### [SUPPLIED MATERIAL]
=-=-=-=-=

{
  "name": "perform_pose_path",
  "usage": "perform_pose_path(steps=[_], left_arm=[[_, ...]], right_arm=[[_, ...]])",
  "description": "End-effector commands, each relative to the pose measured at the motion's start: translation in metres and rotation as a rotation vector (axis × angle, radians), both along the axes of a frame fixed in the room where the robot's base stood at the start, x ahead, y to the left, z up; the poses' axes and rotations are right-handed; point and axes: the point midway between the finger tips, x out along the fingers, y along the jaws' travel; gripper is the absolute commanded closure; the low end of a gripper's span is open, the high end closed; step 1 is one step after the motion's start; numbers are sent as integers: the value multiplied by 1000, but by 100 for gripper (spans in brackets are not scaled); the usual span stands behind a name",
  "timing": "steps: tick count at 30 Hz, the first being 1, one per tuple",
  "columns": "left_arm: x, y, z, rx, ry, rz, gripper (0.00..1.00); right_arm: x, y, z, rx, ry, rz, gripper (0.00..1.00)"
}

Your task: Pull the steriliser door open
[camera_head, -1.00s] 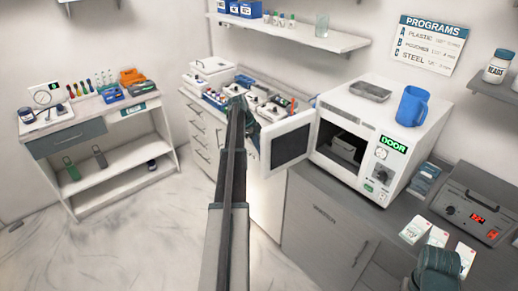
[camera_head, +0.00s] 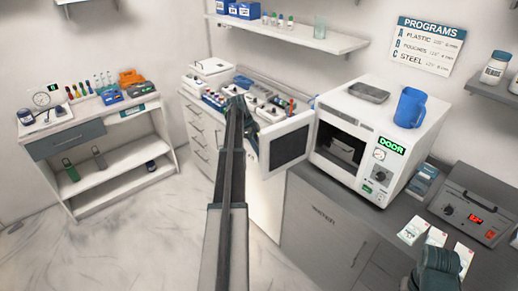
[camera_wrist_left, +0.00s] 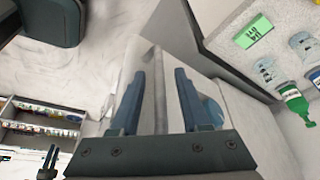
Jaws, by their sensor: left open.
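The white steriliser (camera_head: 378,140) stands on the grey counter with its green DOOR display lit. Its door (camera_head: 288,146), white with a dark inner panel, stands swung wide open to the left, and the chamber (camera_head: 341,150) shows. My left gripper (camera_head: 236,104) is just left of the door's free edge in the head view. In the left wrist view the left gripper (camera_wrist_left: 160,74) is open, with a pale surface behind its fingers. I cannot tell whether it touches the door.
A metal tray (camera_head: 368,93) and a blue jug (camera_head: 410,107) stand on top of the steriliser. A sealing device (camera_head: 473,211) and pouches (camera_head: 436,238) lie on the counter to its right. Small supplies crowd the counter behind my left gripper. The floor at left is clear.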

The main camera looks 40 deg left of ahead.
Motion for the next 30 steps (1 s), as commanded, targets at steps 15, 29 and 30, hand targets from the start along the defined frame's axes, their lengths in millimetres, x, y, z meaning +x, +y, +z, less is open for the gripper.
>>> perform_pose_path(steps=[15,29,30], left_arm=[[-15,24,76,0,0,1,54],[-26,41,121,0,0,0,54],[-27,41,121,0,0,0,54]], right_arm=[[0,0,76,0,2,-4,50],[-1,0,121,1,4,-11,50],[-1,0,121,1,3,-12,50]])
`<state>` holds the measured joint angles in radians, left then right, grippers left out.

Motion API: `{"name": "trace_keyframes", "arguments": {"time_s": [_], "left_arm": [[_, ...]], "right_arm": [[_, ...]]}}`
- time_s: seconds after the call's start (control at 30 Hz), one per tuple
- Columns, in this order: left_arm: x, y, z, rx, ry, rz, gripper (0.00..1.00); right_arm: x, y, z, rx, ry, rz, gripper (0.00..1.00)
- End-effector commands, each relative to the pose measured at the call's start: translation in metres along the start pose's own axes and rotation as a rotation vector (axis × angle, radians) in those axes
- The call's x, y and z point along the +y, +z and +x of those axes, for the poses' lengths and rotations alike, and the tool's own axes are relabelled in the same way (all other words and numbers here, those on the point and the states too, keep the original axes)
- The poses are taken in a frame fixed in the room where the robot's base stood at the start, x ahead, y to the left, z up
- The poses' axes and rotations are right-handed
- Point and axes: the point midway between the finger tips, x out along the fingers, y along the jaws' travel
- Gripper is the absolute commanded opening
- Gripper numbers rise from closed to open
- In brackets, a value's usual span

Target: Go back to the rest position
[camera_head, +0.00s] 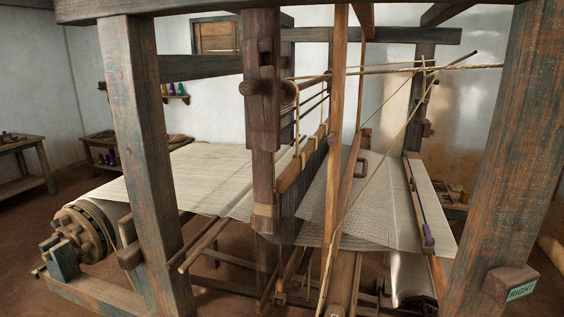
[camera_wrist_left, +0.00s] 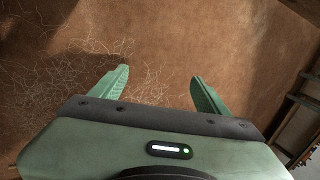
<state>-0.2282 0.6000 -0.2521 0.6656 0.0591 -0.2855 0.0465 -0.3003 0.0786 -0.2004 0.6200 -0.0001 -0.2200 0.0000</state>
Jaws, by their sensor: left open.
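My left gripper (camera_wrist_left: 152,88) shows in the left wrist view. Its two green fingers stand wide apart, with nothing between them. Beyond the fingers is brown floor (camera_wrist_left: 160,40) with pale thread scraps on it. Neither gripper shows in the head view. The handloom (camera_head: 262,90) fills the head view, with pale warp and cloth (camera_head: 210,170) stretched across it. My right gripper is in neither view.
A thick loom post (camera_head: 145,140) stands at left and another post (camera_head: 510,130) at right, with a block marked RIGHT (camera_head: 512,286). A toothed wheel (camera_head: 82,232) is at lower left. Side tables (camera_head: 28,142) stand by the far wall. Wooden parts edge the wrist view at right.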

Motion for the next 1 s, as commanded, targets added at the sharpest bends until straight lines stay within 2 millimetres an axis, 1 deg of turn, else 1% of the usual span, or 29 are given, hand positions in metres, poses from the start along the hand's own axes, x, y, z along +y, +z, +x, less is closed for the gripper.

=-=-=-=-=

### [SET TASK]
Set down all the data again exactly as above, pictures excluded.

### [TASK RESPONSE]
{
  "name": "perform_pose_path",
  "usage": "perform_pose_path(steps=[_], left_arm=[[_, ...]], right_arm=[[_, ...]])",
  "description": "End-effector commands, each relative to the pose measured at the motion's start: translation in metres and rotation as a rotation vector (axis × angle, radians), both along the axes of a frame fixed in the room where the robot's base stood at the start, x ahead, y to the left, z up; the poses' axes and rotations are right-handed; point and axes: the point midway between the finger tips, x out along the fingers, y along the jaws' travel; gripper is the absolute commanded closure; the low end of a gripper's span is open, the high end closed; step 1 is one step after the motion's start; numbers are sent as integers: the value multiplied by 1000, but by 100 for gripper (spans in brackets are not scaled); the usual span stands behind a name",
  "timing": "steps: tick count at 30 Hz, the first being 1, one per tuple",
  "columns": "left_arm: x, y, z, rx, ry, rz, gripper (0.00..1.00); right_arm: x, y, z, rx, ry, rz, gripper (0.00..1.00)"
}

Your task: Pull the steriliser door open
[camera_head, -1.00s] 
[camera_head, +0.00s] 
[camera_wrist_left, +0.00s] 
Jaws, by their sensor: left open.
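The white steriliser (camera_head: 378,140) stands on the grey counter with its green DOOR display lit. Its door (camera_head: 288,146), white with a dark inner panel, stands swung wide open to the left, and the chamber (camera_head: 341,150) shows. My left gripper (camera_head: 236,104) is just left of the door's free edge in the head view. In the left wrist view the left gripper (camera_wrist_left: 160,74) is open, with a pale surface behind its fingers. I cannot tell whether it touches the door.
A metal tray (camera_head: 368,93) and a blue jug (camera_head: 410,107) stand on top of the steriliser. A sealing device (camera_head: 473,211) and pouches (camera_head: 436,238) lie on the counter to its right. Small supplies crowd the counter behind my left gripper. The floor at left is clear.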

The main camera looks 40 deg left of ahead.
Motion for the next 30 steps (1 s), as commanded, targets at steps 15, 29 and 30, hand targets from the start along the defined frame's axes, their lengths in millimetres, x, y, z meaning +x, +y, +z, less is open for the gripper.
>>> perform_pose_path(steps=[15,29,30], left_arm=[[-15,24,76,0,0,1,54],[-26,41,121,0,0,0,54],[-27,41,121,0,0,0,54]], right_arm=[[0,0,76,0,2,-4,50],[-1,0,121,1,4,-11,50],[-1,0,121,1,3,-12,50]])
`<state>` holds the measured joint angles in radians, left then right, grippers left out.

Motion API: `{"name": "trace_keyframes", "arguments": {"time_s": [_], "left_arm": [[_, ...]], "right_arm": [[_, ...]]}}`
- time_s: seconds after the call's start (control at 30 Hz), one per tuple
- Columns, in this order: left_arm: x, y, z, rx, ry, rz, gripper (0.00..1.00); right_arm: x, y, z, rx, ry, rz, gripper (0.00..1.00)
- End-effector commands, each relative to the pose measured at the call's start: translation in metres along the start pose's own axes and rotation as a rotation vector (axis × angle, radians) in those axes
- The call's x, y and z point along the +y, +z and +x of those axes, for the poses' lengths and rotations alike, and the tool's own axes are relabelled in the same way (all other words and numbers here, those on the point and the states too, keep the original axes)
- The poses are taken in a frame fixed in the room where the robot's base stood at the start, x ahead, y to the left, z up
- The poses' axes and rotations are right-handed
- Point and axes: the point midway between the finger tips, x out along the fingers, y along the jaws' travel
- Gripper is the absolute commanded opening
- Gripper numbers rise from closed to open
- In brackets, a value's usual span

Target: Go back to the rest position
[camera_head, +0.00s] 
[camera_wrist_left, +0.00s] 
<state>-0.2282 0.6000 -0.2521 0.6656 0.0591 -0.2855 0.0465 -0.3003 0.0786 -0.2004 0.6200 -0.0001 -0.2200 0.0000</state>
Jaws, by their sensor: left open.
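My left gripper (camera_wrist_left: 152,88) shows in the left wrist view. Its two green fingers stand wide apart, with nothing between them. Beyond the fingers is brown floor (camera_wrist_left: 160,40) with pale thread scraps on it. Neither gripper shows in the head view. The handloom (camera_head: 262,90) fills the head view, with pale warp and cloth (camera_head: 210,170) stretched across it. My right gripper is in neither view.
A thick loom post (camera_head: 145,140) stands at left and another post (camera_head: 510,130) at right, with a block marked RIGHT (camera_head: 512,286). A toothed wheel (camera_head: 82,232) is at lower left. Side tables (camera_head: 28,142) stand by the far wall. Wooden parts edge the wrist view at right.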

Motion for the next 1 s, as commanded, targets added at the sharpest bends until straight lines stay within 2 millimetres an axis, 1 deg of turn, else 1% of the usual span, or 29 are given, hand positions in metres, poses from the start along the hand's own axes, x, y, z along +y, +z, +x, less is closed for the gripper.

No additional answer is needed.